● **WRITTEN PROBLEM**: Your task is to restate the data word for word.
-- SOURCE MATERIAL start --
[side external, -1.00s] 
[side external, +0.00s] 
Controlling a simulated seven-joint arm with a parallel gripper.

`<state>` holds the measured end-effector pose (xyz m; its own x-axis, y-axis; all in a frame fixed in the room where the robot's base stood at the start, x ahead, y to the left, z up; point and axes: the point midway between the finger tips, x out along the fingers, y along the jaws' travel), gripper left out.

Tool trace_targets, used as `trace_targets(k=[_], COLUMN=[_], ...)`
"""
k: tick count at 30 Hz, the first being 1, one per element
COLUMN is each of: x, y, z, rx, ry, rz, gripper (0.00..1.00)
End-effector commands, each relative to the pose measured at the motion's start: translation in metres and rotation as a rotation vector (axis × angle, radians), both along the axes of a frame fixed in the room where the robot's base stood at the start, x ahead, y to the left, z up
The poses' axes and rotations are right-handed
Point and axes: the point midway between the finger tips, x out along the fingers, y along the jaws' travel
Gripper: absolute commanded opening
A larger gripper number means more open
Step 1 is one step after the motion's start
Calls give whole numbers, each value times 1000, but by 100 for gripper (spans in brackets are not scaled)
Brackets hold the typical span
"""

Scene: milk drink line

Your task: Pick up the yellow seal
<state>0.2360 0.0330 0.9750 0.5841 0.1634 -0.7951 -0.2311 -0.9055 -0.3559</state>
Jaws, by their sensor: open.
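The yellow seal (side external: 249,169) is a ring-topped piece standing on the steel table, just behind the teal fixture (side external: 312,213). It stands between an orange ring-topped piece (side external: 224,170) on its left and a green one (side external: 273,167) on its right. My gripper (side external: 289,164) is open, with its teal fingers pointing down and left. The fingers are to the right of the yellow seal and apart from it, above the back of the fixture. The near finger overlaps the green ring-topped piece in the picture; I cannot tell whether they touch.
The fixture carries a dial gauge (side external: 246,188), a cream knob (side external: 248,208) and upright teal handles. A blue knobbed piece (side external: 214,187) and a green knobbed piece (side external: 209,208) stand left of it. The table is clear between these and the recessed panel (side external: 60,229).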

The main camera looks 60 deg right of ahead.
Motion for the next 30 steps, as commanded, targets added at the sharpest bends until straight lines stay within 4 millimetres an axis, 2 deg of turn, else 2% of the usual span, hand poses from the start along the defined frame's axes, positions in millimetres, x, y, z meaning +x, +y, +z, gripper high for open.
-- SOURCE MATERIAL end --
● **RIGHT ANSWER**:
[side external, -1.00s] 
[side external, +0.00s] 
Controlling a simulated seven-joint arm with a parallel gripper.

`<state>` holds the measured end-effector pose (xyz m; its own x-axis, y-axis; all in a frame fixed in the room where the robot's base stood at the start, x ahead, y to the left, z up; point and axes: the point midway between the finger tips, x out along the fingers, y along the jaws' travel), gripper left out.

Tool trace_targets, used as `trace_targets(k=[_], COLUMN=[_], ...)`
"""
k: tick count at 30 Hz, the first being 1, one per element
COLUMN is each of: x, y, z, rx, ry, rz, gripper (0.00..1.00)
End-effector commands, each relative to the pose measured at the motion's start: translation in metres and rotation as a rotation vector (axis × angle, radians), both along the axes of a frame fixed in the room where the robot's base stood at the start, x ahead, y to the left, z up
The poses' axes and rotations are right-handed
Point and axes: the point midway between the finger tips, x out along the fingers, y along the jaws' travel
Gripper: absolute commanded opening
A larger gripper number means more open
Step 1 is one step after the motion's start
Calls give whole numbers, each value times 1000, but by 100 for gripper (spans in brackets are not scaled)
Brackets hold the typical span
"""

Scene: milk drink line

Your task: Pick up the yellow seal
<state>0.2360 0.0330 0.9750 0.5841 0.1634 -0.7951 -0.2311 -0.9055 -0.3559</state>
Jaws, by their sensor: open.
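The yellow seal (side external: 249,169) is a ring-topped piece standing on the steel table, just behind the teal fixture (side external: 312,213). It stands between an orange ring-topped piece (side external: 224,170) on its left and a green one (side external: 273,167) on its right. My gripper (side external: 289,164) is open, with its teal fingers pointing down and left. The fingers are to the right of the yellow seal and apart from it, above the back of the fixture. The near finger overlaps the green ring-topped piece in the picture; I cannot tell whether they touch.
The fixture carries a dial gauge (side external: 246,188), a cream knob (side external: 248,208) and upright teal handles. A blue knobbed piece (side external: 214,187) and a green knobbed piece (side external: 209,208) stand left of it. The table is clear between these and the recessed panel (side external: 60,229).

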The main camera looks 60 deg right of ahead.
Motion for the next 30 steps, as commanded, targets added at the sharpest bends until straight lines stay within 4 millimetres an axis, 2 deg of turn, else 2% of the usual span, hand poses from the start along the defined frame's axes, positions in millimetres, x, y, z meaning +x, +y, +z, gripper high for open.

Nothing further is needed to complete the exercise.